A jeśliby was kto pytał: Dlaczego odwiązujecie, powiedzcie tak: Pan go potrzebuje.
A gdy odeszli ci, którzy zostali wysłani, znaleźli, jak im powiedział.
Gdy zaś oni odwiązywali oślę, rzekli jego właściciele do nich: Dlaczego odwiązujecie oślę?
A oni rzekli: Pan go potrzebuje.
I przywiedli je do Jezusa, i narzuciwszy swoje szaty na oślę, wsadzili na nie Jezusa.
A gdy On jechał, rozpościerali szaty swoje na drodze.
Gdy zaś zbliżał się, już do podnóża Góry Oliwnej, zaczęła cała rzesza uczniów radośnie chwalić Boga wielkim głosem za wszystkie cuda, jakie widzieli,
Mówiąc:
Błogosławiony, który przychodzi
Jako król w imieniu Pańskim;
Na niebie pokój
I chwała na wysokościach.
A niektórzy faryzeusze z tłumu mówili, do niego: Nauczycielu, zgrom uczniów swoich.
I odpowiadając, rzekł: Powiadam wam, że jeśli ci będą milczeć, kamienie krzyczeć będą.
A gdy się przybliżył, ujrzawszy miasto, zapłakał nad nim,
Mówiąc: Gdybyś i ty poznało w tym to dniu, co służy ku pokojowi.
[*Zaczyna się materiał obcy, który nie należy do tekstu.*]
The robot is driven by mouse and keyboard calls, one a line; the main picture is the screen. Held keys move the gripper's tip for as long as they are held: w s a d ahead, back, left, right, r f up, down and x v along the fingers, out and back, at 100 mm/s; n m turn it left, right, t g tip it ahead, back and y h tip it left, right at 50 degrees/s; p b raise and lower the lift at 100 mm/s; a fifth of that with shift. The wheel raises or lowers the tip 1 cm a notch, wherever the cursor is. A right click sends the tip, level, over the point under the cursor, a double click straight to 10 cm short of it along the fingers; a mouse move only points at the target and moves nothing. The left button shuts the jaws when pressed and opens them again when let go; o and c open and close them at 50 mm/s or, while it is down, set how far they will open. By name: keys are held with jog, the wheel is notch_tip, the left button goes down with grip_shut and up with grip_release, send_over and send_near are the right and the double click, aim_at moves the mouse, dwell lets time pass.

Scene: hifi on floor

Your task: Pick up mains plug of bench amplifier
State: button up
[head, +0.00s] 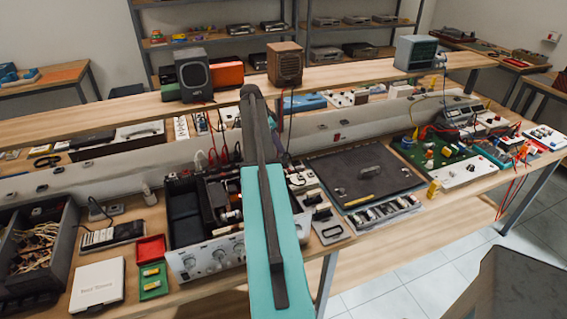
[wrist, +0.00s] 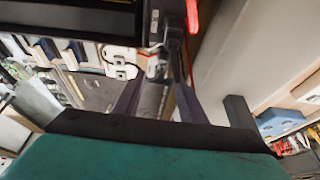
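The bench amplifier (head: 205,256) appears to be the open-topped chassis with a silver knobbed front, left of my arm in the head view. Behind it, white, red and dark leads with plugs (head: 212,157) meet the grey socket trunking. I cannot tell which is the amplifier's mains plug. My gripper is hidden behind my arm in the head view. In the wrist view its two dark fingers (wrist: 158,95) stand apart, with a grey cylindrical shape between or beyond them. A small pale part (wrist: 155,66) lies near the tips; I cannot tell what it is or whether they touch it.
A raised shelf (head: 130,115) carries a dark speaker (head: 192,75) and a brown speaker (head: 285,63). A dark mat (head: 345,190) lies right of my arm. A box of cables (head: 35,245) and a red tray (head: 151,248) stand left. The bench is crowded.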

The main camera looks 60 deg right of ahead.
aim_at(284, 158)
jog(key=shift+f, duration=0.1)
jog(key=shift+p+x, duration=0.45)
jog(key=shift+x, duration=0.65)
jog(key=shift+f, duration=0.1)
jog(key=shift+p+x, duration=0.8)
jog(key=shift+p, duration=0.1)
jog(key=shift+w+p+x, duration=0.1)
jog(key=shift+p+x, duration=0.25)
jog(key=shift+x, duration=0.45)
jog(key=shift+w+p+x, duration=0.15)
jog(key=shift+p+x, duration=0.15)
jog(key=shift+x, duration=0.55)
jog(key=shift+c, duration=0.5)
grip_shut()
Lecz teraz zakryte to jest przed oczyma twymi.
Gdyż przyjdą na ciebie dni, że twoi nieprzyjaciele usypią wał wokół ciebie i otoczą, i ścisną cię zewsząd.
I zrównają cię z ziemią i dzieci twoje w murach twoich wytępią, i nie pozostawią z ciebie kamienia na kamieniu, dlatego żeś nie poznało czasu nawiedzenia swego.
A wszedłszy do świątyni, zaczął wypędzać sprzedawców,
Mówiąc do nich: Napisano: I będzie mój dom domem modlitwy, wy zaś uczyniliście z niego jaskinię zbójców.
I nauczał codziennie w świątyni. Arcykapłani zaś i uczeni w Piśmie, a także przedniejsi z ludu szukali sposobności, by go zgładzić.
Lecz nie znajdowali nic, co by mogli uczynić, cały lud bowiem słuchając go, garnął się do niego.